— Collected data —
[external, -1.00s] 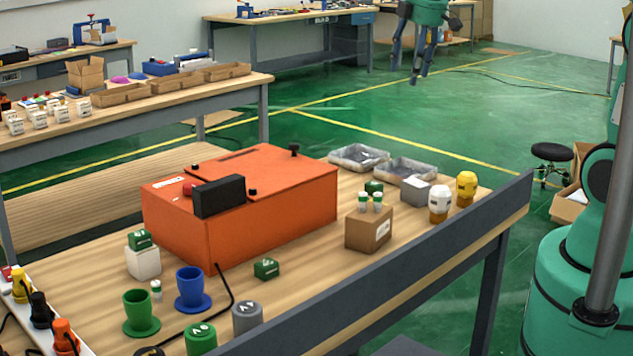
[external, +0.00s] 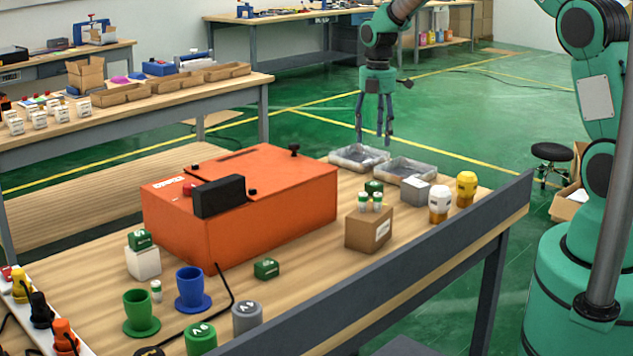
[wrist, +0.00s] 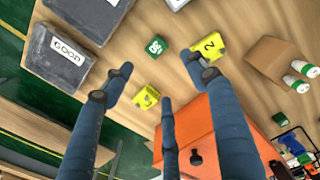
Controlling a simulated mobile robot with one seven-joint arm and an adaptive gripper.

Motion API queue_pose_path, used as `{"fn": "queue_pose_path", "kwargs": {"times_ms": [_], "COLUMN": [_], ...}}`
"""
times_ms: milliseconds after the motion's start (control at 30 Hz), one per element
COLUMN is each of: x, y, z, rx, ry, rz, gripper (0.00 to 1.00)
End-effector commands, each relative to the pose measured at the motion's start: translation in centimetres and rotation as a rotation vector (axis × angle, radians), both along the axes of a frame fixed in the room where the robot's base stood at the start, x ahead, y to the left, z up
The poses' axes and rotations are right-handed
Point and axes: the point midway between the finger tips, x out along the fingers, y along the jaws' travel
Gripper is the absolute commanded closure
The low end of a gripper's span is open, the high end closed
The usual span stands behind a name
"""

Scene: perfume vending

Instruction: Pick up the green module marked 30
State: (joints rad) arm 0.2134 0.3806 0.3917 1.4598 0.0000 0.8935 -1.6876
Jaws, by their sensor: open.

— What you have to do —
Repeat the listing in full and exactly. Do not include any images.

— Exercise solution —
[external, -1.00s] 
[external, +0.00s] 
[wrist, +0.00s] 
Controlling a simulated mobile robot with one seven-joint arm and an adaptive gripper.

Motion API queue_pose_path, used as `{"fn": "queue_pose_path", "kwargs": {"times_ms": [_], "COLUMN": [_], ...}}`
"""
times_ms: milliseconds after the motion's start (control at 30 Hz), one per element
COLUMN is each of: x, y, z, rx, ry, rz, gripper (0.00 to 1.00)
End-effector commands, each relative to the pose measured at the motion's start: translation in centimetres and rotation as a rotation vector (axis × angle, radians), both along the axes of a frame fixed in the room where the robot's base stood at the start, x ahead, y to the left, z up
The poses' axes and rotations are right-handed
Point and axes: the point midway between the finger tips, x out along the fingers, y along the jaws' travel
Gripper is the absolute commanded closure
The low end of a gripper's span is open, the high end closed
The usual span stands behind a name
"""

Scene: perfume vending

Instruction: Pick up the green module marked 30
State: (joints rad) arm 0.2134 0.3806 0.3917 1.4598 0.0000 0.8935 -1.6876
Jaws, by their sensor: open.

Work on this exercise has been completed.